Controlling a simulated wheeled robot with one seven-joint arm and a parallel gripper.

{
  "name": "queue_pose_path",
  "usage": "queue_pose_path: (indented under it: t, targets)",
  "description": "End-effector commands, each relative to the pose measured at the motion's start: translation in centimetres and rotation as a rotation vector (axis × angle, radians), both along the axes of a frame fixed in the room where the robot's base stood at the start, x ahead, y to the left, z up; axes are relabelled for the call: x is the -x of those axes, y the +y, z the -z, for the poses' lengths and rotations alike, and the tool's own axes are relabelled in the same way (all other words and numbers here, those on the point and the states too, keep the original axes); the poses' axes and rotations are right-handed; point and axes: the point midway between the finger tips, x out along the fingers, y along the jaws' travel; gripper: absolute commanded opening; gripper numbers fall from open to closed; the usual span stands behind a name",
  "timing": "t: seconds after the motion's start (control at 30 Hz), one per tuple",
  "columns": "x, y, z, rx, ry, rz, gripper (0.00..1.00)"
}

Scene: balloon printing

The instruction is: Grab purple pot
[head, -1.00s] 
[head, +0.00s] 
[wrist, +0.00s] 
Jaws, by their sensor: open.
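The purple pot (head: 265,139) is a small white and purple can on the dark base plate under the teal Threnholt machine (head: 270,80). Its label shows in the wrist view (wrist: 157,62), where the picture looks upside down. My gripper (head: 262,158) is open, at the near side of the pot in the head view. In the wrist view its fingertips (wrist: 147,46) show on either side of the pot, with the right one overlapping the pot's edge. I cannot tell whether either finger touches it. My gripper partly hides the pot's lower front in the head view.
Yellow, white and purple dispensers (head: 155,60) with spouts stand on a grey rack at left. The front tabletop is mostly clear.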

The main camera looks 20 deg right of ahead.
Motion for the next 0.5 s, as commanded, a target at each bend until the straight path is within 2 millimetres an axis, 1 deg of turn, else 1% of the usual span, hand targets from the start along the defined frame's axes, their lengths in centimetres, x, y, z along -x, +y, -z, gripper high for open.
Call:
____________________
WORK TO BE COMPLETED → Copy exactly the lines above, from the one containing "Scene: balloon printing" through the very last line.

FINISHED ANSWER →
Scene: balloon printing

The instruction is: Grab purple pot
[head, -1.00s] 
[head, +0.00s] 
[wrist, +0.00s] 
Jaws, by their sensor: open.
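The purple pot (head: 265,139) is a small white and purple can on the dark base plate under the teal Threnholt machine (head: 270,80). Its label shows in the wrist view (wrist: 157,62), where the picture looks upside down. My gripper (head: 262,158) is open, at the near side of the pot in the head view. In the wrist view its fingertips (wrist: 147,46) show on either side of the pot, with the right one overlapping the pot's edge. I cannot tell whether either finger touches it. My gripper partly hides the pot's lower front in the head view.
Yellow, white and purple dispensers (head: 155,60) with spouts stand on a grey rack at left. The front tabletop is mostly clear.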

The main camera looks 20 deg right of ahead.
Motion for the next 0.5 s, as commanded, a target at each bend until the straight path is within 2 millimetres an axis, 1 deg of turn, else 1% of the usual span, hand targets from the start along the defined frame's axes, their lengths in centimetres, x, y, z along -x, +y, -z, gripper high for open.
Call:

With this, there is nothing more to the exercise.